Juge des enfants au Tribunal de Bobigny, Édouard Durand a coprésidé la commission indépendante sur l’inceste et les violences sexuelles faites aux enfants. Très attaché à la protection de l’enfance, il explique que c’est lorsqu’il a réalisé l’ampleur des violences conjugales qu’il est « entré » dans sa fonction de juge.
Faut qu’elle parle, il paraît.
Alors comme ça, ce sera réglé. Et si le mec a recommencé, c’est qu’elle n’a pas parlé assez. Pas assez fort. Pas assez clair.
Sa parole était nécessaire, et puis voilà, elle a manqué. Après qui sait, peut-être qu’au fond, elle n’avait pas vraiment dit non. Si ça se trouve elle l’a bien cherché. Oui, à dix ans, elle l’a cherché. Son père, faut pas le provoquer. Elle le sait bien, non ? Le secret, il lui a dit de garder le secret. Ben là fallait pas l’écouter. Fallait parler, parler, parler.
Hey gamine on est désolés, les règles du jeu, tu les connais. Pas de notre faute si t’as déconné…
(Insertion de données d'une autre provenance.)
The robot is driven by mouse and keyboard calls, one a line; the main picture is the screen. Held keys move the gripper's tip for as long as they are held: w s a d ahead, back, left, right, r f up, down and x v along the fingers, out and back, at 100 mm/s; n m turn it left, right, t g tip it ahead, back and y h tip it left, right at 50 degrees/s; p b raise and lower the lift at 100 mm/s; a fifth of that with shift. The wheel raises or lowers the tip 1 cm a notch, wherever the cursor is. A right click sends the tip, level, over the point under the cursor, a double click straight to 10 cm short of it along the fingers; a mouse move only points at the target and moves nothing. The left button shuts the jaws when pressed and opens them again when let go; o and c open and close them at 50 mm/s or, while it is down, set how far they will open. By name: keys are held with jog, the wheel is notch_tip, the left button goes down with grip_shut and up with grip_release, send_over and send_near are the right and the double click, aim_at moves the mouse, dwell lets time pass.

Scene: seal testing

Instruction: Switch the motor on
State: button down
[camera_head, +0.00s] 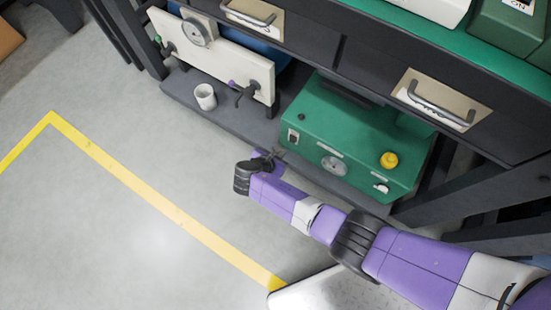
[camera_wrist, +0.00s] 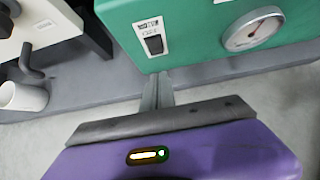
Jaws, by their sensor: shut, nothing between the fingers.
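A green box (camera_head: 345,125) stands on the low shelf under the drawers. A small black rocker switch with a white label (camera_wrist: 153,37) is at the left of its front face; it also shows in the head view (camera_head: 292,137). I cannot tell which side of the rocker is pressed in. My gripper (camera_head: 279,153) is shut and empty, in front of the box's left part. In the wrist view my fingertips (camera_wrist: 157,78) point toward the box, just below the switch, and I see no contact with the switch.
The box front also carries a round gauge (camera_head: 333,163), a yellow knob (camera_head: 389,160) and a white knob (camera_head: 381,187). Left of it are a white cup (camera_head: 205,97) and a cream panel (camera_head: 222,55) with a gauge and valves. Drawers with handles (camera_head: 440,103) overhang the box. Open floor lies in front.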

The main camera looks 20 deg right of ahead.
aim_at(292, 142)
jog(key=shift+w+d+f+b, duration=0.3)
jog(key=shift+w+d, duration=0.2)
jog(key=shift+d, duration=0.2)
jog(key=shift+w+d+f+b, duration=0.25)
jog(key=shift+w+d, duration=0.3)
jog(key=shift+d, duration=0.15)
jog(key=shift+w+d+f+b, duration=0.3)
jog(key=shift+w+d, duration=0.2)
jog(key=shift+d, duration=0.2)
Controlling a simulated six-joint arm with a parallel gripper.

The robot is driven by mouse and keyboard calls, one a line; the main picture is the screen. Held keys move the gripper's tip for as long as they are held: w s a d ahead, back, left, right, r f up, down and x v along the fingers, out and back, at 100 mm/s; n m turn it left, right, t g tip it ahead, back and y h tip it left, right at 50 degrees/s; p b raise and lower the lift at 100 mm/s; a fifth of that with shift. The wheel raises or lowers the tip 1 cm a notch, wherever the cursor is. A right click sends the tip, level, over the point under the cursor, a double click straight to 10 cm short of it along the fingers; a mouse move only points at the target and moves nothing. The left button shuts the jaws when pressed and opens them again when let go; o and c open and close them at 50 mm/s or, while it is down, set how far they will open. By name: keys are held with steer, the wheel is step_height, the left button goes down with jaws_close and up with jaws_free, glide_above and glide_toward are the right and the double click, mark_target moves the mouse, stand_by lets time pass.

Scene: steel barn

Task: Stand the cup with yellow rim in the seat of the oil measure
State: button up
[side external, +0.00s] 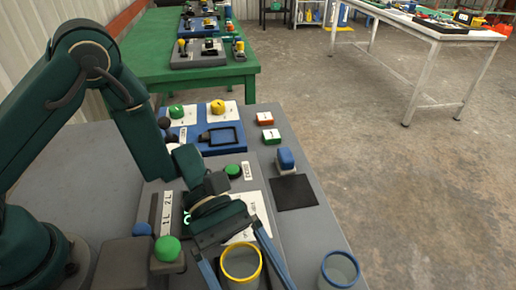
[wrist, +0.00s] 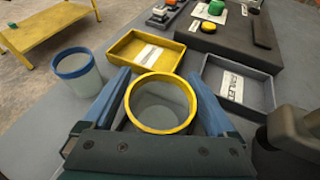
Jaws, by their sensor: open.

Voilà, ça y est : culpabilité inversée, et l’impunité assurée. Le système toujours bien gardé, en France on peut violer peinard, ils dorment tranquille, tous ces gaillards…
Les femmes, les enfants, bouche cousue, turlututu, chapeau pointu, langue clouée, mots verrouillés, tu peux y aller, t’as qu’à te pencher, c’est facile tu vas ramasser, tu verras elle va pas moufter… On dit « la parole se libère », et toi tu ris, tu manques pas d’air, toi tu sais bien qu’on les fait taire, toi tu sais qu’elles ont essayé, et encore essayé de parler, mais qu’autour d’elles, elles n’ont trouvé que des oreilles bien bouchées, alors toi tu peux continuer.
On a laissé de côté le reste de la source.